If you didn’t go to university or to work in an office you became an apprentice. It’s certainly what a lot of my mates did. Some went off to work with carpenters, others teamed up to follow a plumber or an electrician. The really ambitious ones managed to get into a place called ‘Dagenham’, which was over the river, where they made motor cars.
I once visited the Ford factory at Dagenham, as part of a school trip. It was doubtless designed to give us an insight into what working in a manufacturing centre was like and a few of my chums came away enthused at the prospect of rolling up their sleeves and bolting cars together.

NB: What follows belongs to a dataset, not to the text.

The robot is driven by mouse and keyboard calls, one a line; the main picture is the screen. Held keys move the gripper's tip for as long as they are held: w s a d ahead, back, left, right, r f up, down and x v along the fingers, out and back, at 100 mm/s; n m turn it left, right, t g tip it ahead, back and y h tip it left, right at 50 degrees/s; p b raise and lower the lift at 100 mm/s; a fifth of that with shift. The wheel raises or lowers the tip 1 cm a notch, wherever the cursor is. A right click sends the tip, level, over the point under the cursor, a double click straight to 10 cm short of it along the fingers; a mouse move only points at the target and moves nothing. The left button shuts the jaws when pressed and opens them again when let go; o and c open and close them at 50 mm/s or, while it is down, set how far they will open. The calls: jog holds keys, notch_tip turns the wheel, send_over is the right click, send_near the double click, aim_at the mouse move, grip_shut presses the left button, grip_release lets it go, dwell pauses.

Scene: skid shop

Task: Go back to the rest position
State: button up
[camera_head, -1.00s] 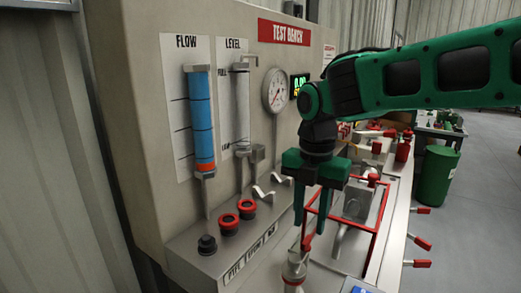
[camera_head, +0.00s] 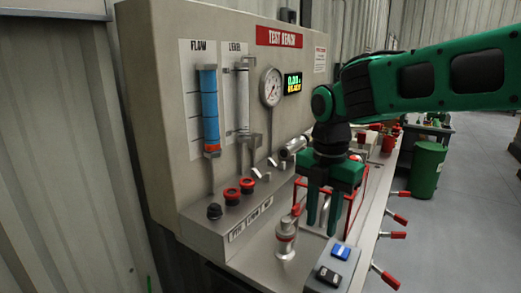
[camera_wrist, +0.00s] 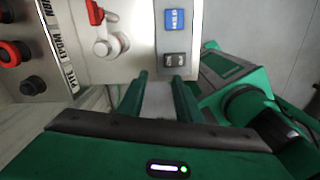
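My gripper (camera_head: 322,215) hangs fingers-down over the front of the test bench, right of the silver valve (camera_head: 286,240) with the red handle. Its two green fingers are apart, with nothing seen between them. In the wrist view the gripper (camera_wrist: 158,80) shows the same gap over a pale surface. The valve (camera_wrist: 108,42) stands apart from the fingers there, at upper left. A control box with a blue button (camera_head: 341,252) and a black button (camera_head: 328,276) sits in front of the gripper; in the wrist view the blue button (camera_wrist: 172,19) is beyond the fingertips.
The bench panel carries a blue flow tube (camera_head: 209,108), a round gauge (camera_head: 271,87) and a lit display (camera_head: 293,84). Red and black knobs (camera_head: 231,195) line the ledge. A red frame (camera_head: 361,195) stands behind the gripper. Red-handled clamps (camera_head: 397,218) project from the right edge. Open floor lies right.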

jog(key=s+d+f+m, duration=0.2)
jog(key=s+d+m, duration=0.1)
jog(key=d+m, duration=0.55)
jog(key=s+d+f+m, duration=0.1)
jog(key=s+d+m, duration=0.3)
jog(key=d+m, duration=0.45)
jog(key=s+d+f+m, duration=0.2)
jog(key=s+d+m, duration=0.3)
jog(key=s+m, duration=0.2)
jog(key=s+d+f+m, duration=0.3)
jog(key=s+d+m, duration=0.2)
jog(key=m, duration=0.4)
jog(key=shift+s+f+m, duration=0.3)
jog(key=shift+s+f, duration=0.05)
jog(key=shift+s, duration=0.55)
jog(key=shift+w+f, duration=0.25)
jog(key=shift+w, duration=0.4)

I’m afraid I came away imagining it must be like what that Dante bloke had been thinking of when he came up with his ‘Inferno’.
But times – and working practices and conditions – have changed and not so many of today’s manufacturing plants resemble those dark, noisy operations of the mid-1970s. Instead many are bright, clean and worker-friendly, producing the products people at home and abroad want to buy. Made in Britain.
This is the message of today’s business and political leaders, who are desperate to keep skills in the UK in order that the country is well-placed – or just in the game – for the future.
Getting schools on board is the beginning of this process and for once the government appears to be on the right track.